On calculating scanning capacitance microscopy data for a dopant profile in semiconductors
Jay F. Marchiando, Joseph Kopanski
While the calculating the dopant profile from SCM data (the inverse problem) can be formulated as a regularized nonlinear least-squares optimization problem, wherein Poisson equations are solved within the quasi-static approximation in each iteration of the regression procedure, the time-consuming part is calculating the SCM signal from the dopant profile (the forward problem). To speed the calculations, it is proposed that the SCM signal (the derivative capacitance) be found by solving three Poisson equations using the finite-element method, and the oxide capacitance areal distribution of the oxide and the air near the probe-tip be used to specify a natural boundary condition along the probed surface of the doped semiconductor sample, so that only the doped semiconductor substrate region needs to be meshed.
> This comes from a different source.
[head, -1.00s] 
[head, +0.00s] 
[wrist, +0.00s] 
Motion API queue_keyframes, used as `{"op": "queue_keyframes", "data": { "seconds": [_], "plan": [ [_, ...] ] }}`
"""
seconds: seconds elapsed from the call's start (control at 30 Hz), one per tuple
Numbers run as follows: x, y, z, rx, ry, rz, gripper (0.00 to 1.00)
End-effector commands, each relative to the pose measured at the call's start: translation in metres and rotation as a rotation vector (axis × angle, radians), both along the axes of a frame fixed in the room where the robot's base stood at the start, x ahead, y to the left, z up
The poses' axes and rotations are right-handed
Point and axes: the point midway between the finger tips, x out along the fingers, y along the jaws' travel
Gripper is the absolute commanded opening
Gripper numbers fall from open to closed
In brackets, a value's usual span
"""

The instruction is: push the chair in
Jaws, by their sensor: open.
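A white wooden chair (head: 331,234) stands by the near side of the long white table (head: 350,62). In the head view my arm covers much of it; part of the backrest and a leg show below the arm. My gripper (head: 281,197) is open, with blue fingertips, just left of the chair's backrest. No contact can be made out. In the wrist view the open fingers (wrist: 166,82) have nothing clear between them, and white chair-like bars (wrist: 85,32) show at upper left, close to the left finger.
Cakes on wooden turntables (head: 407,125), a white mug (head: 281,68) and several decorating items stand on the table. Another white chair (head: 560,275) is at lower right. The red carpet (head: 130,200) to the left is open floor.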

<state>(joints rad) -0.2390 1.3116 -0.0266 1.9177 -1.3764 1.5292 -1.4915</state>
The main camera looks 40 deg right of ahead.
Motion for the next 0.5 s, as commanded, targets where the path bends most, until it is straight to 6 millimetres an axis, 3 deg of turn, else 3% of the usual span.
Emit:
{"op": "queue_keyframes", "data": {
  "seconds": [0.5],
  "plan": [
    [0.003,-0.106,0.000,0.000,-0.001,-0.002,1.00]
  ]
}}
While using a natural boundary condition here is less stable than meshing the regions of oxide and air near the probe-tip and using Dirichlet boundary conditions along the probe-tip boundary, it is found to be workable. Here, linear finite elements are found to give inaccurate results, and third-order finite-elements are found to give acceptable results. To further speed the calculations, it is proposed that a reasonably coarse mesh be used. The method is applied to a model one-dimensional (1D) ion-implanted dopant profile in a two-dimensional geometry, and the results of calculation for the forward problem are compared with that of using Dirichlet boundary conditions along the probe-tip.